We found a sunny spot in the front lawn and plowed it up. After arranging the boxes we started sifting soil, compost and sand. The sifter is 1/2” hardware cloth nailed to a two foot square frame laid over a wheelbarrow.
Leaf mold was laid in the bottoms and the sifted mix filled the frames about eight inches deep. Into this we added a little lime, kelp, crushed eggshells and colloidal phosphate. This is stirred in and then left alone.
After setting a few days I raked the soil around to disturb sprouting weeds, and proceeded to plant them. Shallow turrows were made about three inches apart and tiny tomato and pepper seeds were placed an inch apart in the rows. Small cedar stakes were labeled with the varieties and then I firmed the soil over the rows with the palm of my hand.

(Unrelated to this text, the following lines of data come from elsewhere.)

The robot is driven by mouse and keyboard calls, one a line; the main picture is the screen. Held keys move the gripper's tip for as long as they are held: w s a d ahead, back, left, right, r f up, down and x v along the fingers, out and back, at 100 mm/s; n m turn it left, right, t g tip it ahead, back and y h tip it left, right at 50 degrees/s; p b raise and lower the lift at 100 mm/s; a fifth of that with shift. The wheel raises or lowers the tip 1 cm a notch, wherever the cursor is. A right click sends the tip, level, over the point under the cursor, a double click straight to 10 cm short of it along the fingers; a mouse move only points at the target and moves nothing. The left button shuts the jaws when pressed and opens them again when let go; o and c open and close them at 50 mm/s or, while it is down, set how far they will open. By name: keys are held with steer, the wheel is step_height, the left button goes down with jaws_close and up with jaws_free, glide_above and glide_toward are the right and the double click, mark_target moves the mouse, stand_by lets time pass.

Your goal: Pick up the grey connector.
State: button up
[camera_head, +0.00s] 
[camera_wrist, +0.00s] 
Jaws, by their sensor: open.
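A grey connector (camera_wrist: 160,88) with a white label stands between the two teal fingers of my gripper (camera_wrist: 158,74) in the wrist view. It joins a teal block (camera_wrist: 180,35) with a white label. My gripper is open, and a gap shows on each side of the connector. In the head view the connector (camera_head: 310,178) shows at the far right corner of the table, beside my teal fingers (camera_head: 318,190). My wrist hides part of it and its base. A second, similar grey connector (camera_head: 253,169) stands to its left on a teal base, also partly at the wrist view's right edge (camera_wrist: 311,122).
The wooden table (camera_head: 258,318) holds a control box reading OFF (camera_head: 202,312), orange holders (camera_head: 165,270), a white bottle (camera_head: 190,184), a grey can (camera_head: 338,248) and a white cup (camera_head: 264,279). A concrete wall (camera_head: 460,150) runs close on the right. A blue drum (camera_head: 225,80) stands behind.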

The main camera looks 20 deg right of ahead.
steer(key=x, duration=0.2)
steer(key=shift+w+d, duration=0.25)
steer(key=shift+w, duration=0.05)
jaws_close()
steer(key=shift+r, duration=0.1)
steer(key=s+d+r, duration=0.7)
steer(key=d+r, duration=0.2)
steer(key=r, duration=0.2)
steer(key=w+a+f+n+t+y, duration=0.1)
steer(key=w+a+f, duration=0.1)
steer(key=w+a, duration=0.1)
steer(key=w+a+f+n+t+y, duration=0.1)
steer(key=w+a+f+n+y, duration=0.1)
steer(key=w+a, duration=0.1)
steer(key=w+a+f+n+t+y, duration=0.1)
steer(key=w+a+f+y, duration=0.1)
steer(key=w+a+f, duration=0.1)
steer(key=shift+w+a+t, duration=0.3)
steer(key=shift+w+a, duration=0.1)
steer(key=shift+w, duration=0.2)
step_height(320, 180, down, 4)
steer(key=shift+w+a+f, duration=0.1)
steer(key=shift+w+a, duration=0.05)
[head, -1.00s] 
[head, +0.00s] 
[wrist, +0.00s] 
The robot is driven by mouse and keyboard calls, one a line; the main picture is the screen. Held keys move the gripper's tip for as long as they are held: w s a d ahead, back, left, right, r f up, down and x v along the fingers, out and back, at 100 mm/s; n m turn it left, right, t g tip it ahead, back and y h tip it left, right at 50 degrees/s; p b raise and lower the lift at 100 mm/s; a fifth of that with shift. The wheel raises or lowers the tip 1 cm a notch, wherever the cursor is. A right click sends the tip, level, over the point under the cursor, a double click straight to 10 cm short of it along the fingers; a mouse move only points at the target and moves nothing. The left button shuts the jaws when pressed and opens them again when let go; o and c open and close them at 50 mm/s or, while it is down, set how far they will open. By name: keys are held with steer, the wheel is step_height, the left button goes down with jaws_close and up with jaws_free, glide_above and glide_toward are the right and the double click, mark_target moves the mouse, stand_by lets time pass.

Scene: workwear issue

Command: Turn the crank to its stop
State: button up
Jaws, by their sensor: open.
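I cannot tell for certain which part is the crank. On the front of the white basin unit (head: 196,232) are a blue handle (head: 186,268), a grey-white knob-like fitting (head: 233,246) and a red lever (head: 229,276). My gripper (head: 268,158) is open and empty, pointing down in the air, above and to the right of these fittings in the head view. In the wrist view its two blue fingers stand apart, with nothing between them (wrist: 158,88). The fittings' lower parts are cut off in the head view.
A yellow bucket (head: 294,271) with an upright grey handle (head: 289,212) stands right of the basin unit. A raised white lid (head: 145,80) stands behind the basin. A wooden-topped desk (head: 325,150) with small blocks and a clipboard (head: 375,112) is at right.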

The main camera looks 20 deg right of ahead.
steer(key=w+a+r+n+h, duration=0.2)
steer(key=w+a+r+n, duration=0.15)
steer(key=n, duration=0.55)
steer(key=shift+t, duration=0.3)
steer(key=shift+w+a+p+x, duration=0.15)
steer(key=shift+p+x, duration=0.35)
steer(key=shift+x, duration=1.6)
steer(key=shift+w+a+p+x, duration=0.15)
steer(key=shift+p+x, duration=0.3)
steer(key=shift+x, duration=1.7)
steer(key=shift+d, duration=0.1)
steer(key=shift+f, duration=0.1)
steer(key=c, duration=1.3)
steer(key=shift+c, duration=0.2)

I watered them with rainwater. Rain falls down from the sky, and is different from spring water, which flows horizontally. Well water is brought upward from below. I’ve heard rainwater is best for plants, and it makes sense, but I’ve never done experiments using different kinds of water.
We mulched around the south-facing cold frames with wood chips, to keep weeds down. I think the grass and wood look better than a plastic hoop house. If we had dug them deeper and put a foot of horse manure in the bottoms, the composting manure would heat up and they’d be called hot beds.
They’ll be kept watered until our seeds sprout. Then we’ll have to keep a close eye on them, weeding and watering as necessary. In six to eight weeks we will have plenty of plants to transplant out in the garden.
Every year is a new garden, even when you grow things the old fashioned way. Every season is different, with new failures and new successes. Although organic, local food is now in the news, I consider it to be the good old way.